Copy every line of the data that includes the string "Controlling".

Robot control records

--- Begin ---

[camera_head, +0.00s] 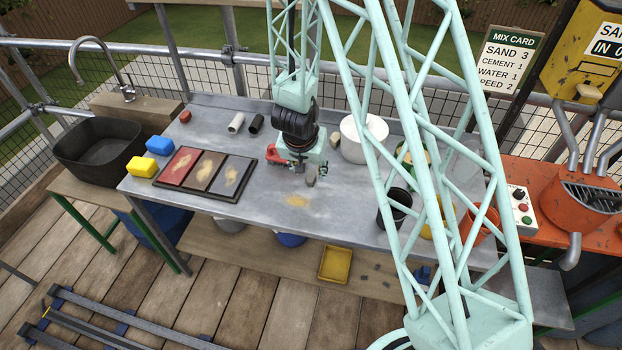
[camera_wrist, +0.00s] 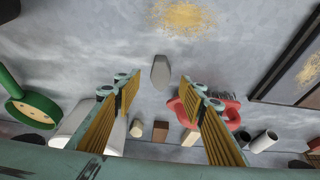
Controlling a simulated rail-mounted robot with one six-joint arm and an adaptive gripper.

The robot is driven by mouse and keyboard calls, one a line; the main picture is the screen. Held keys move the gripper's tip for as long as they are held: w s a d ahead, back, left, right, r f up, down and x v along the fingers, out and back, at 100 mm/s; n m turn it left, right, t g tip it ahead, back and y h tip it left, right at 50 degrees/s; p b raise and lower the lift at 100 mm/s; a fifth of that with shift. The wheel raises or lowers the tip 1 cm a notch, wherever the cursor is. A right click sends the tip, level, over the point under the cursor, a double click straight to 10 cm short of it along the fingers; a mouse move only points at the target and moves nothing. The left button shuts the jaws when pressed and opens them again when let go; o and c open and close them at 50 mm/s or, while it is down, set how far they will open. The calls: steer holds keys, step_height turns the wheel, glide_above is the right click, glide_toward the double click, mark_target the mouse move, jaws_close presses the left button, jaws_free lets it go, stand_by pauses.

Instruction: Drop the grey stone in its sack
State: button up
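The grey stone (camera_head: 310,180) lies on the metal worktop, just behind a patch of sand. In the wrist view the stone (camera_wrist: 160,71) is a small grey upright-looking lump just beyond the fingertips, in line with the gap between them. My gripper (camera_wrist: 157,84) is open and empty, its two yellow-ridged fingers wide apart. In the head view my gripper (camera_head: 311,166) is low over the worktop by the stone; its fingers are small there. I cannot make out a sack for the stone in either view.
A red tool (camera_wrist: 230,114) lies close to one finger. A white bucket (camera_head: 353,147) stands right of my gripper, and a black cup (camera_head: 394,208) further right. A framed tray of coloured panels (camera_head: 203,173) is at left. The worktop's front middle is clear apart from sand (camera_head: 296,201).

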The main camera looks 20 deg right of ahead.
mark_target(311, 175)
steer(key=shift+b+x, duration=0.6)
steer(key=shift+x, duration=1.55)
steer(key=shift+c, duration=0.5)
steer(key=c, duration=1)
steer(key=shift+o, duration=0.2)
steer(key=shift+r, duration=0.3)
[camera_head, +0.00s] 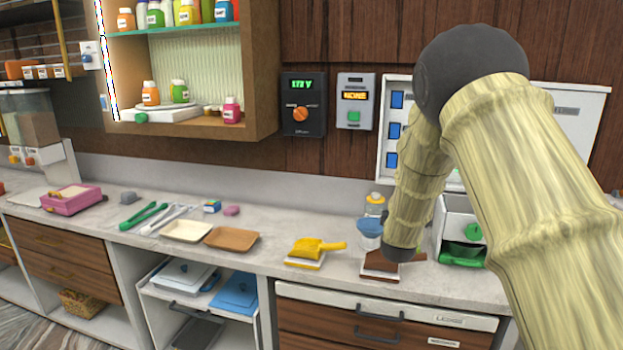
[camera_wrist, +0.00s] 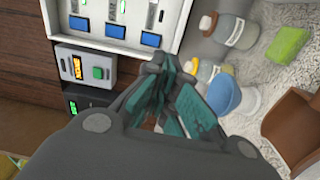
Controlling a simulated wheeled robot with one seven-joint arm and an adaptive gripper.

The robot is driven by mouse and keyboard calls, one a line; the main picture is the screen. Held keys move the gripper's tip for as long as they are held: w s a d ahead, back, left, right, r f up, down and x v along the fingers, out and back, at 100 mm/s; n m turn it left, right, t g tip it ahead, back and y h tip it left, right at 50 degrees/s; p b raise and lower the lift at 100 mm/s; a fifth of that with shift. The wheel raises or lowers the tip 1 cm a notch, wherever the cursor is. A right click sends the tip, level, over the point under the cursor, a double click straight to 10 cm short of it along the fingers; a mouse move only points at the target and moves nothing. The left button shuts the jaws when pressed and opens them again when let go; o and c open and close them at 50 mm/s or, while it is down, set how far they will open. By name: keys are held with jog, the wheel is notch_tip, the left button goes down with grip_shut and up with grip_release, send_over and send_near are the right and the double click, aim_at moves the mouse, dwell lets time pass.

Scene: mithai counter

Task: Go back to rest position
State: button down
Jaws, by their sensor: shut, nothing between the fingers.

--- End ---

Solution to this task.
Controlling a simulated rail-mounted robot with one six-joint arm and an adaptive gripper.
Controlling a simulated wheeled robot with one seven-joint arm and an adaptive gripper.

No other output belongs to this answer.